> [Exercise directions]
Print the records below exactly as they appear.

> [Data entries]
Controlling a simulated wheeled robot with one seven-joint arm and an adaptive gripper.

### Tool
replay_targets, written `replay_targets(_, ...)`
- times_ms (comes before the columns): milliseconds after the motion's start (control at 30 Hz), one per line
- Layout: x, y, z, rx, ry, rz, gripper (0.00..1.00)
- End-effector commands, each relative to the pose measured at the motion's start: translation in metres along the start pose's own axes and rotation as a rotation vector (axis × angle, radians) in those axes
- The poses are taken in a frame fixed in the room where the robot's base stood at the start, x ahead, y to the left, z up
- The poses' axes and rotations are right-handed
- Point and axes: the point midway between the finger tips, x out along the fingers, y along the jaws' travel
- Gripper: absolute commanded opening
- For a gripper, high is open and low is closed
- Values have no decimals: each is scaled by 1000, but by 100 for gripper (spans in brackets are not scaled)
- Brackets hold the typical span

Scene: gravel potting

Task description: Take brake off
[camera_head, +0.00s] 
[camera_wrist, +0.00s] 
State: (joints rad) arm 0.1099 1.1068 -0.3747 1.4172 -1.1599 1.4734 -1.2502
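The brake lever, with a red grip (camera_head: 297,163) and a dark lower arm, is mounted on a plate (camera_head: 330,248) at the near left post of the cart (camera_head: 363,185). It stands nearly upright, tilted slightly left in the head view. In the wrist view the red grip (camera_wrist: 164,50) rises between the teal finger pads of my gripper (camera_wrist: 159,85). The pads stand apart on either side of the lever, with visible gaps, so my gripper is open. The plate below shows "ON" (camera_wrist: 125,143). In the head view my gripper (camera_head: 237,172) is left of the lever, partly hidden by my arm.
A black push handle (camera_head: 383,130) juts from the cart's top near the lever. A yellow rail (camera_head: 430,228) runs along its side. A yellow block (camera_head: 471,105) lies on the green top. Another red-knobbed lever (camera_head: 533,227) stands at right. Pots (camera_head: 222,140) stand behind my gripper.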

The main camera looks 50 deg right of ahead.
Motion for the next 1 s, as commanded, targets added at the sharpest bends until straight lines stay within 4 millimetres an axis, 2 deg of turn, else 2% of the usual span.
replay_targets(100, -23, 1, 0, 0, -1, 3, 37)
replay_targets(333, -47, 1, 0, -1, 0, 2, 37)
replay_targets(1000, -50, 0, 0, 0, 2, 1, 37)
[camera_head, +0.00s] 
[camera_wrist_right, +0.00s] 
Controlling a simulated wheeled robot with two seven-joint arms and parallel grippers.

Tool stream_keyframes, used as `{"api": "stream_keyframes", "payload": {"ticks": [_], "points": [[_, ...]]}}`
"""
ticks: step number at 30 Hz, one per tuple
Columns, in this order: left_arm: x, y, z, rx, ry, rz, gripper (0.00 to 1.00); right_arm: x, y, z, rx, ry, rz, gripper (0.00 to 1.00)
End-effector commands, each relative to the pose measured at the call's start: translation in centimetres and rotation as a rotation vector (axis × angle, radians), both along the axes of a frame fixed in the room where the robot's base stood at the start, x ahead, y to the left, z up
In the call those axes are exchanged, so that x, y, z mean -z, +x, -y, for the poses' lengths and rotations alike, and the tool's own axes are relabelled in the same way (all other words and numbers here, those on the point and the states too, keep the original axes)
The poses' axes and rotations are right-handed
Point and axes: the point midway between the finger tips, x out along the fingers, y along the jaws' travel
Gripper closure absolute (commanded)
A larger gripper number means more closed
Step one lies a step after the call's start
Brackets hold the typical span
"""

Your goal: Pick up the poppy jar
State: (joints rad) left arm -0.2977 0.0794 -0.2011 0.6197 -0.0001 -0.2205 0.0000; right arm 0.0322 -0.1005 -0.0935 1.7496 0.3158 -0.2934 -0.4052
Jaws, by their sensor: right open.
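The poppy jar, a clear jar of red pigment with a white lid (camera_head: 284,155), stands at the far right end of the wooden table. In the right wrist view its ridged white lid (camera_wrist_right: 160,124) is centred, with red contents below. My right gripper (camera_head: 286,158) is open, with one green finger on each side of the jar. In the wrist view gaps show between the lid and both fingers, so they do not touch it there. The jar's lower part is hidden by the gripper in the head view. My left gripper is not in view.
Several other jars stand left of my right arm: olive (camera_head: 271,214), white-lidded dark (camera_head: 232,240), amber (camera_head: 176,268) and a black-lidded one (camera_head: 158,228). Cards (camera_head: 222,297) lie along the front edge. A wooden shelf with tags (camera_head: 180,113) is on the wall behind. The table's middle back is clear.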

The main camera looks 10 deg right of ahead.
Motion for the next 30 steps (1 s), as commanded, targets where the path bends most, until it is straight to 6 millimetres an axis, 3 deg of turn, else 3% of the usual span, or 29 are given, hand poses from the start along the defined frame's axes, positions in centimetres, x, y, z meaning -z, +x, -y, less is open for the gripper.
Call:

> [Task result]
Controlling a simulated wheeled robot with one seven-joint arm and an adaptive gripper.

### Tool
replay_targets, written `replay_targets(_, ...)`
- times_ms (comes before the columns): milliseconds after the motion's start (control at 30 Hz), one per line
- Layout: x, y, z, rx, ry, rz, gripper (0.00..1.00)
- End-effector commands, each relative to the pose measured at the motion's start: translation in metres along the start pose's own axes and rotation as a rotation vector (axis × angle, radians) in those axes
- The poses are taken in a frame fixed in the room where the robot's base stood at the start, x ahead, y to the left, z up
- The poses' axes and rotations are right-handed
- Point and axes: the point midway between the finger tips, x out along the fingers, y along the jaws' travel
- Gripper: absolute commanded opening
- For a gripper, high is open and low is closed
- Values have no decimals: each is scaled by 1000, but by 100 for gripper (spans in brackets are not scaled)
- Brackets hold the typical span

Scene: gravel potting

Task description: Take brake off
[camera_head, +0.00s] 
[camera_wrist, +0.00s] 
State: (joints rad) arm 0.1099 1.1068 -0.3747 1.4172 -1.1599 1.4734 -1.2502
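The brake lever, with a red grip (camera_head: 297,163) and a dark lower arm, is mounted on a plate (camera_head: 330,248) at the near left post of the cart (camera_head: 363,185). It stands nearly upright, tilted slightly left in the head view. In the wrist view the red grip (camera_wrist: 164,50) rises between the teal finger pads of my gripper (camera_wrist: 159,85). The pads stand apart on either side of the lever, with visible gaps, so my gripper is open. The plate below shows "ON" (camera_wrist: 125,143). In the head view my gripper (camera_head: 237,172) is left of the lever, partly hidden by my arm.
A black push handle (camera_head: 383,130) juts from the cart's top near the lever. A yellow rail (camera_head: 430,228) runs along its side. A yellow block (camera_head: 471,105) lies on the green top. Another red-knobbed lever (camera_head: 533,227) stands at right. Pots (camera_head: 222,140) stand behind my gripper.

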The main camera looks 50 deg right of ahead.
Motion for the next 1 s, as commanded, targets added at the sharpest bends until straight lines stay within 4 millimetres an axis, 2 deg of turn, else 2% of the usual span.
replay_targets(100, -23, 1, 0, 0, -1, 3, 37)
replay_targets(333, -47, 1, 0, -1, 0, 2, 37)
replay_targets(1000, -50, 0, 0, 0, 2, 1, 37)
[camera_head, +0.00s] 
[camera_wrist_right, +0.00s] 
Controlling a simulated wheeled robot with two seven-joint arms and parallel grippers.

Tool stream_keyframes, used as `{"api": "stream_keyframes", "payload": {"ticks": [_], "points": [[_, ...]]}}`
"""
ticks: step number at 30 Hz, one per tuple
Columns, in this order: left_arm: x, y, z, rx, ry, rz, gripper (0.00 to 1.00); right_arm: x, y, z, rx, ry, rz, gripper (0.00 to 1.00)
End-effector commands, each relative to the pose measured at the call's start: translation in centimetres and rotation as a rotation vector (axis × angle, radians), both along the axes of a frame fixed in the room where the robot's base stood at the start, x ahead, y to the left, z up
In the call those axes are exchanged, so that x, y, z mean -z, +x, -y, for the poses' lengths and rotations alike, and the tool's own axes are relabelled in the same way (all other words and numbers here, those on the point and the states too, keep the original axes)
The poses' axes and rotations are right-handed
Point and axes: the point midway between the finger tips, x out along the fingers, y along the jaws' travel
Gripper closure absolute (commanded)
A larger gripper number means more closed
Step one lies a step after the call's start
Brackets hold the typical span
"""

Your goal: Pick up the poppy jar
State: (joints rad) left arm -0.2977 0.0794 -0.2011 0.6197 -0.0001 -0.2205 0.0000; right arm 0.0322 -0.1005 -0.0935 1.7496 0.3158 -0.2934 -0.4052
Jaws, by their sensor: right open.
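The poppy jar, a clear jar of red pigment with a white lid (camera_head: 284,155), stands at the far right end of the wooden table. In the right wrist view its ridged white lid (camera_wrist_right: 160,124) is centred, with red contents below. My right gripper (camera_head: 286,158) is open, with one green finger on each side of the jar. In the wrist view gaps show between the lid and both fingers, so they do not touch it there. The jar's lower part is hidden by the gripper in the head view. My left gripper is not in view.
Several other jars stand left of my right arm: olive (camera_head: 271,214), white-lidded dark (camera_head: 232,240), amber (camera_head: 176,268) and a black-lidded one (camera_head: 158,228). Cards (camera_head: 222,297) lie along the front edge. A wooden shelf with tags (camera_head: 180,113) is on the wall behind. The table's middle back is clear.

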The main camera looks 10 deg right of ahead.
Motion for the next 30 steps (1 s), as commanded, targets where the path bends most, until it is straight to 6 millimetres an axis, 3 deg of turn, else 3% of the usual span, or 29 are given, hand poses from the start along the defined frame's axes, positions in centimetres, x, y, z meaning -z, +x, -y, less is open for the gripper.
Call:

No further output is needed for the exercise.